WRITTEN INSTRUCTION
Reproduce the whole listing, character for character.
** BEGIN GIVEN MATERIAL **
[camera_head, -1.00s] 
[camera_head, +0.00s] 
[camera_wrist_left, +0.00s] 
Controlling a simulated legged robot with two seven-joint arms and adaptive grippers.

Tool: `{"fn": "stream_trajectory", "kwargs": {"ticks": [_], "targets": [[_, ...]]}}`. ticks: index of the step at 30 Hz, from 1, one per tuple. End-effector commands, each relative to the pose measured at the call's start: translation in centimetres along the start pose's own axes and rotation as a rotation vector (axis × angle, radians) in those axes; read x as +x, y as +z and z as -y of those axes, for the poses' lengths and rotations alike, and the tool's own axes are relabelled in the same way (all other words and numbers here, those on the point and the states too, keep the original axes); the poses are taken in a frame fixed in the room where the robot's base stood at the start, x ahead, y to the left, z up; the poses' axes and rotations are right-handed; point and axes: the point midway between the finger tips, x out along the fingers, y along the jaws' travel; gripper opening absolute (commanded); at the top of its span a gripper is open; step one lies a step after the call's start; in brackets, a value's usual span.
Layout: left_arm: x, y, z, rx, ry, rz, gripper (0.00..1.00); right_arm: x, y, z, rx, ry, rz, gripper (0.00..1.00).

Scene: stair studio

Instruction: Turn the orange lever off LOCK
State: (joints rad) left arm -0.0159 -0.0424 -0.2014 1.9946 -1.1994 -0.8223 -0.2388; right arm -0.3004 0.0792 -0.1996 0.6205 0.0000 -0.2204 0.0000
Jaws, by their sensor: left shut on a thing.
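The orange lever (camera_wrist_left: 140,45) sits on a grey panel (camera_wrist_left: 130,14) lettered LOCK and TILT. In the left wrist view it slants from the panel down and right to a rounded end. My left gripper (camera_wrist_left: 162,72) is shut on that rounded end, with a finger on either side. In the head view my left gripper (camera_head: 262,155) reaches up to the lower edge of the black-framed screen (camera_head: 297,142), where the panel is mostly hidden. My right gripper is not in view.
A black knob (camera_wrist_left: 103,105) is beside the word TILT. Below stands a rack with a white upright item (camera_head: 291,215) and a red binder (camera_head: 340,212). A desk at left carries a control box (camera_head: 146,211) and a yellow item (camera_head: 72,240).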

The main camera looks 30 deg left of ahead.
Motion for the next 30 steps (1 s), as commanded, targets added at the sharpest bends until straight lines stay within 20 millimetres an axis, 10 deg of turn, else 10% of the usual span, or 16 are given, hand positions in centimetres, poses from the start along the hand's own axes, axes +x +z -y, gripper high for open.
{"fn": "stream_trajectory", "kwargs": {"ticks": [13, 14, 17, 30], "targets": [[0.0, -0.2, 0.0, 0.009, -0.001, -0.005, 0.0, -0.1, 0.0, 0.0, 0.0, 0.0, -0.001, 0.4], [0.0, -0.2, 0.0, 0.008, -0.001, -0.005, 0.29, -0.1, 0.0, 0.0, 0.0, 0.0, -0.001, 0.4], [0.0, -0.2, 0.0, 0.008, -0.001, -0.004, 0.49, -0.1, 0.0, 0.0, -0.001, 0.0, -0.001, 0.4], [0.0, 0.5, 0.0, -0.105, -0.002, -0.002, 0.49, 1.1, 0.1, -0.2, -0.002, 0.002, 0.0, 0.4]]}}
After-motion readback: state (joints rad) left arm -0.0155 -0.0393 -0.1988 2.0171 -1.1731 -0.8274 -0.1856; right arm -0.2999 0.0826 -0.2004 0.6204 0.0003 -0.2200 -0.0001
** END GIVEN MATERIAL **
PROBLEM SOLUTION
[camera_head, -1.00s] 
[camera_head, +0.00s] 
[camera_wrist_left, +0.00s] 
Controlling a simulated legged robot with two seven-joint arms and adaptive grippers.

Tool: `{"fn": "stream_trajectory", "kwargs": {"ticks": [_], "targets": [[_, ...]]}}`. ticks: index of the step at 30 Hz, from 1, one per tuple. End-effector commands, each relative to the pose measured at the call's start: translation in centimetres along the start pose's own axes and rotation as a rotation vector (axis × angle, radians) in those axes; read x as +x, y as +z and z as -y of those axes, for the poses' lengths and rotations alike, and the tool's own axes are relabelled in the same way (all other words and numbers here, those on the point and the states too, keep the original axes); the poses are taken in a frame fixed in the room where the robot's base stood at the start, x ahead, y to the left, z up; the poses' axes and rotations are right-handed; point and axes: the point midway between the finger tips, x out along the fingers, y along the jaws' travel; gripper opening absolute (commanded); at the top of its span a gripper is open; step one lies a step after the call's start; in brackets, a value's usual span.
Layout: left_arm: x, y, z, rx, ry, rz, gripper (0.00..1.00); right_arm: x, y, z, rx, ry, rz, gripper (0.00..1.00).

Scene: stair studio

Instruction: Turn the orange lever off LOCK
State: (joints rad) left arm -0.0159 -0.0424 -0.2014 1.9946 -1.1994 -0.8223 -0.2388; right arm -0.3004 0.0792 -0.1996 0.6205 0.0000 -0.2204 0.0000
Jaws, by their sensor: left shut on a thing.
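The orange lever (camera_wrist_left: 140,45) sits on a grey panel (camera_wrist_left: 130,14) lettered LOCK and TILT. In the left wrist view it slants from the panel down and right to a rounded end. My left gripper (camera_wrist_left: 162,72) is shut on that rounded end, with a finger on either side. In the head view my left gripper (camera_head: 262,155) reaches up to the lower edge of the black-framed screen (camera_head: 297,142), where the panel is mostly hidden. My right gripper is not in view.
A black knob (camera_wrist_left: 103,105) is beside the word TILT. Below stands a rack with a white upright item (camera_head: 291,215) and a red binder (camera_head: 340,212). A desk at left carries a control box (camera_head: 146,211) and a yellow item (camera_head: 72,240).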

The main camera looks 30 deg left of ahead.
Motion for the next 30 steps (1 s), as commanded, targets added at the sharpest bends until straight lines stay within 20 millimetres an axis, 10 deg of turn, else 10% of the usual span, or 16 are given, hand positions in centimetres, poses from the start along the hand's own axes, axes +x +z -y, gripper high for open.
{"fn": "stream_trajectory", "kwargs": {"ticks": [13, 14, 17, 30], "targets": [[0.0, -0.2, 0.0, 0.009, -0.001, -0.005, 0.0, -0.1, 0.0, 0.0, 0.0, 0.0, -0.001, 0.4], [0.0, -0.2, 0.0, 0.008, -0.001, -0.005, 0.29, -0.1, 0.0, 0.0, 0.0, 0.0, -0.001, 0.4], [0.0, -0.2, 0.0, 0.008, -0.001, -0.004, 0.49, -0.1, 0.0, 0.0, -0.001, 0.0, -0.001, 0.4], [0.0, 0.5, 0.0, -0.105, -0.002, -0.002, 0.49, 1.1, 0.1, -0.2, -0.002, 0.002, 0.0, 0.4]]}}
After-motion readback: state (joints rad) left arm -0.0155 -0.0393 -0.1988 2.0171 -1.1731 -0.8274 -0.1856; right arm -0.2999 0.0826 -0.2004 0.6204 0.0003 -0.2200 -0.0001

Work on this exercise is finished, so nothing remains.